Chinas Vorteil sei das "Riesenland". Es könne auf Binnenaufgaben wie seine Urbanisierung ausweichen und verfüge über gigantische Devisenreserven. Immer wichtiger werde die Rolle des Konsums, begründete Xing seine Zuversicht in die Stärke der Inlandskonjunktur. Die Wende in der Wirtschaftsweise habe sich in den vergangenen fünf Jahren immer deutlicher gezeigt. Frühere Wachstumstreiber wie Exporte und Investitionen seien noch wichtig, würden aber durch Dienstleistungen und Binnenkonsum abgelöst. Die Konsumausgaben hätten im ersten Quartal 2018 mit 77,8 Prozent zum Gesamtwachstum beigetragen. Im gesamten Jahr 2017 hatten sie 58,8 Prozent ausgemacht. Seit fünf Jahren sei die Nachfrage zur wichtigsten Antriebskraft geworden. Das bringe dem Land einen weiteren Vorteil: "Konsum reagiert viel weniger volatil auf äußere Einflüsse als Exporte und Investitionen." Damit stabilisiere sich Chinas Wirtschaft. "Konsum ist der Schlüssel zu unserem Wachstum."

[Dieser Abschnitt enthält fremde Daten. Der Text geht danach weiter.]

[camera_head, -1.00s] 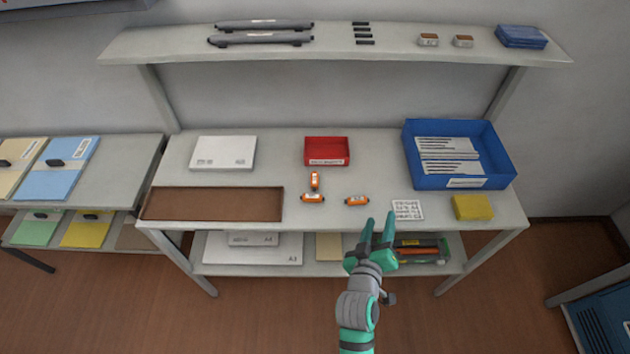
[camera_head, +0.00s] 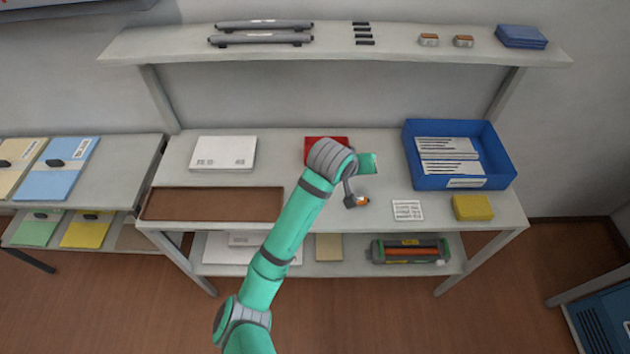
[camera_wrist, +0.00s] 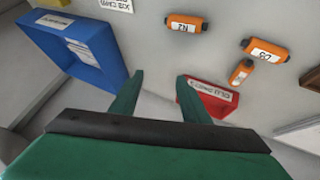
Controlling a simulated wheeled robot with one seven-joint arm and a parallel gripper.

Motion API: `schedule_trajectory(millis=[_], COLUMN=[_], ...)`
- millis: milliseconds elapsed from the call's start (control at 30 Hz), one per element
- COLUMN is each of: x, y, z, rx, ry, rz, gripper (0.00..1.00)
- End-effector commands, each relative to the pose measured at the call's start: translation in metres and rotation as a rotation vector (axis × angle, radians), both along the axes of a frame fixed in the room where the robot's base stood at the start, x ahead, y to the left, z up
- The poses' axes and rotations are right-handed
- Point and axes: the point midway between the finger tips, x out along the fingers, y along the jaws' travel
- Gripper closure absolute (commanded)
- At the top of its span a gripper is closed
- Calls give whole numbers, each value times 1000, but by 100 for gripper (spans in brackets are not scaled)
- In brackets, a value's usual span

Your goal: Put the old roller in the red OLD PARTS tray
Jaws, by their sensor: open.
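My gripper (camera_wrist: 160,76) is open and empty, its fingers pointing toward the tabletop. In the head view its green part (camera_head: 368,163) shows above the table and the fingers are mostly hidden. The red tray (camera_wrist: 192,108) lies beside the right finger in the wrist view; its upside-down label is partly covered. In the head view the tray (camera_head: 318,144) is half behind my arm. Three small orange rollers show in the wrist view: one alone (camera_wrist: 196,22), and two close together (camera_wrist: 251,42) (camera_wrist: 236,82). Only one roller (camera_head: 363,200) shows in the head view. I cannot tell which is old.
A blue bin (camera_head: 502,150) with papers stands at the right. A brown tray (camera_head: 165,205), white pack (camera_head: 224,150), white card (camera_head: 407,210) and yellow block (camera_head: 473,207) are on the table. A shelf (camera_head: 180,45) spans the back. A cartridge (camera_head: 410,262) sits on the lower shelf.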

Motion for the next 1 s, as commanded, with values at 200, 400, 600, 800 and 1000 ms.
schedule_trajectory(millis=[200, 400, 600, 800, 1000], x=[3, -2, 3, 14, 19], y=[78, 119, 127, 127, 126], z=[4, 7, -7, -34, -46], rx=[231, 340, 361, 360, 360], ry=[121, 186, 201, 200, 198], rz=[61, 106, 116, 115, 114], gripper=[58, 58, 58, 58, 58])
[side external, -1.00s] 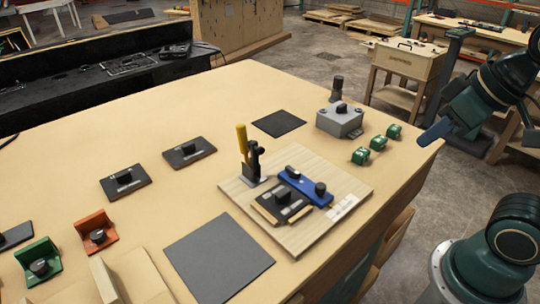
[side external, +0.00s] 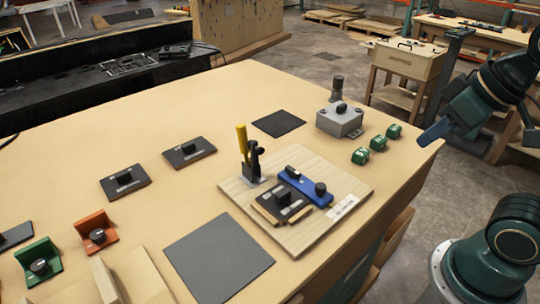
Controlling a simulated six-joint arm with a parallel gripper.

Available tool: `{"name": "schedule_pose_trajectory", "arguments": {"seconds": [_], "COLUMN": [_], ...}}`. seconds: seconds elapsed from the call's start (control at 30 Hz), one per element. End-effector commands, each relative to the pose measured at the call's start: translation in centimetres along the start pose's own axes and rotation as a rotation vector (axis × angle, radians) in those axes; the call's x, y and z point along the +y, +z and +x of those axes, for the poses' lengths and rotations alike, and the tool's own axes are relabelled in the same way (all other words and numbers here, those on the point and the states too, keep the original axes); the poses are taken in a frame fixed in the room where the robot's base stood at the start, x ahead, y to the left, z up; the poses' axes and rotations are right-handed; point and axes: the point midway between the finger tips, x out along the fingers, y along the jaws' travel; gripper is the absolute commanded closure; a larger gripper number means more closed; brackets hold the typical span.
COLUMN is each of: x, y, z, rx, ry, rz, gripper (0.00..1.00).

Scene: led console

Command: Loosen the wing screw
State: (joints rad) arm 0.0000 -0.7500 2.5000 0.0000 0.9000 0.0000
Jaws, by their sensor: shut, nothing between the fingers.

China setzt auf die IT-Branche

Peking setzt auch auf seine Zukunftsindustrien, die in allen IT-Sektoren im hohem zweistelligen Bereich zulegten. Sprunghaft gestiegen sei im ersten Quartal auch die Herstellung von Elektro- und Neue-Energien-Fahrzeugen (NEV, 139,4 Prozent) und von Industrierobotern (29,6 Prozent).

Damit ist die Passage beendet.